Mother of shooter in San Bernardino terrorist attack agrees to plead guilty to destroying evidence

(DAVID MCNEW/AFP via Getty Images)

The mother of the male shooter in the 2015 San Bernardino terrorist attack has agreed to plead guilty to intending to impede a federal criminal investigation by shredding a map her son had created in connection with the attack.

The U.S. Department of Justice on Tuesday announced that Rafia Sultana Shareef, a.k.a. Rafia Farook, 66, of Corona will plead guilty to a one-count information charging her with alteration, destruction, and mutilation of records.
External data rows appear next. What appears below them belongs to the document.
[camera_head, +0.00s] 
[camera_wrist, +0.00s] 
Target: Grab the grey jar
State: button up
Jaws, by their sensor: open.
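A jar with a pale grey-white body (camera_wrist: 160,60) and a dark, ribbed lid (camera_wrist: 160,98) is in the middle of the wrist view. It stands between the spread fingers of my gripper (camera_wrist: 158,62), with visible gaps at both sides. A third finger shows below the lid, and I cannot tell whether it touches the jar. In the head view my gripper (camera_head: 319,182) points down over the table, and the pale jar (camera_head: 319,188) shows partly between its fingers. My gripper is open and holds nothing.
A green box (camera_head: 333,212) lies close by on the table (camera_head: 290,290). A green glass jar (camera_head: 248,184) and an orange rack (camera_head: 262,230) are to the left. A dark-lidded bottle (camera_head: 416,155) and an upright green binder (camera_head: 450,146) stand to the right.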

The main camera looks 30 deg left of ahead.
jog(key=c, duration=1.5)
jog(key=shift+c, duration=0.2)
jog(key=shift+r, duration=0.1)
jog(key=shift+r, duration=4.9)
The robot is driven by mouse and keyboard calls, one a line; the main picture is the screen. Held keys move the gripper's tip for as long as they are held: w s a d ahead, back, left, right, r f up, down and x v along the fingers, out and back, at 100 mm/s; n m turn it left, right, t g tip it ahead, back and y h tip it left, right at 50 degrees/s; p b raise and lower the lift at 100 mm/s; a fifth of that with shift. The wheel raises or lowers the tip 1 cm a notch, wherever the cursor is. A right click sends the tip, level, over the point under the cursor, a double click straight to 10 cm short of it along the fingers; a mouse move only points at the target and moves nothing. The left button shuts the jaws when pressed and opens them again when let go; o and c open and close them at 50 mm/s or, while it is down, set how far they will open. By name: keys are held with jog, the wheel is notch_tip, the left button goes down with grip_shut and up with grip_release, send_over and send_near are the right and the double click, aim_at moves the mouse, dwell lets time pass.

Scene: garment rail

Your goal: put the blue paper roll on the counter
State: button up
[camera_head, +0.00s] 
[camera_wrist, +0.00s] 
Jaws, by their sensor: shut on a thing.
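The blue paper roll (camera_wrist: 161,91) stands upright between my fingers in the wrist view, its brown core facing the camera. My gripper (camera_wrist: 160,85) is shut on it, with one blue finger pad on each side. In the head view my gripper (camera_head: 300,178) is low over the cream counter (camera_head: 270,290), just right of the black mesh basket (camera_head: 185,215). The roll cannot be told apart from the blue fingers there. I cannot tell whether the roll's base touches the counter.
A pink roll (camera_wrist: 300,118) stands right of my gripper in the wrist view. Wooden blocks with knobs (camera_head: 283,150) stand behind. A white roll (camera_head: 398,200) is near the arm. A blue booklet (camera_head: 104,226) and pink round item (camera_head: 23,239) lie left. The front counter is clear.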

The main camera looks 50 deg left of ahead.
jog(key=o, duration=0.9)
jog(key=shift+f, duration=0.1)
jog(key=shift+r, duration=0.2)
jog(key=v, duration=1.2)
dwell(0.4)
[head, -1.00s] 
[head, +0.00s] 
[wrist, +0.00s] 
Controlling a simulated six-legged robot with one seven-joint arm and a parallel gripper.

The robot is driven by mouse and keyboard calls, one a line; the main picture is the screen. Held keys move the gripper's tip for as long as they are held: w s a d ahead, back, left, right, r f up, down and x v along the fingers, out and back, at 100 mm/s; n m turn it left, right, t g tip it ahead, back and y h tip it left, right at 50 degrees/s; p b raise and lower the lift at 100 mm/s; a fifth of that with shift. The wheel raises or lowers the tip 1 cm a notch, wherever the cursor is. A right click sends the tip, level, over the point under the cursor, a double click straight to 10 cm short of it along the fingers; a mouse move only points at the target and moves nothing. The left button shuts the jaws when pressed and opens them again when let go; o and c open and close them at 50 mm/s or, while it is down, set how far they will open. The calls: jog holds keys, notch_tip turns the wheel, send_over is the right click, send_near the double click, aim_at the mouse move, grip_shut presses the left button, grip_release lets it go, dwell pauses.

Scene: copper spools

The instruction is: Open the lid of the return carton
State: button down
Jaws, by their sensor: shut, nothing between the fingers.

Officials say Shareef faces a maximum sentence of 20 years in federal prison, but Shareef's plea agreement filed in United States District Court - Riverside on Monday contemplates a sentence of no more than 18 months.

According to the plea agreement, Shareef was living at a home in Redlands with her son Syed Farook and his wife Tashfeen Malik, along with Shareef's grandchild, when on Dec. 2, 2015, Farook and Malik left in a rental black SUV to the Inland Regional Center (IRC) in San Bernardino, leaving their child in Shareef's care.

FBI agents put up a screen to block the view of onlookers as they investigate the building at the Inland Regional Center were 14 people were killed on December 7, 2015 in San Bernardino, California. (Joe Raedle/Getty Images)

Farook entered the IRC alone and placed a bag containing a bomb in a conference room where his coworkers were holding an event. Both individuals returned at about 10:58 p.m. dressed in black tactical gear.

Farook and Malik opened fire using high-powered weapons on victims outside and inside the IRC killing 14 people and injuring more than 20 others before driving away and engaging law enforcement officers in a firefight that ultimately ended in their deaths.

Sometime between 11:43 a.m. and 3:06 p.m. that same day, Shareef learned that law enforcement had identified her son as the suspect in the IRC attack and just before leaving the home with her grandchild, Shareef grabbed at least one document that appeared to be a map and fed it into a shredder, according to the U.S. Justice Department citing the plea agreement.

A view of a makeshift memorial near the Inland Regional Center on December 8, 2015 in San Bernardino, California. (Brian Vander Brug/Los Angeles Times via Getty Images)

Officials say Shareef admitted to knowing her son had created the document and believed it was directly related to his planning of the IRC attack.

Shareef is scheduled to appear in federal court in Riverside on March 16.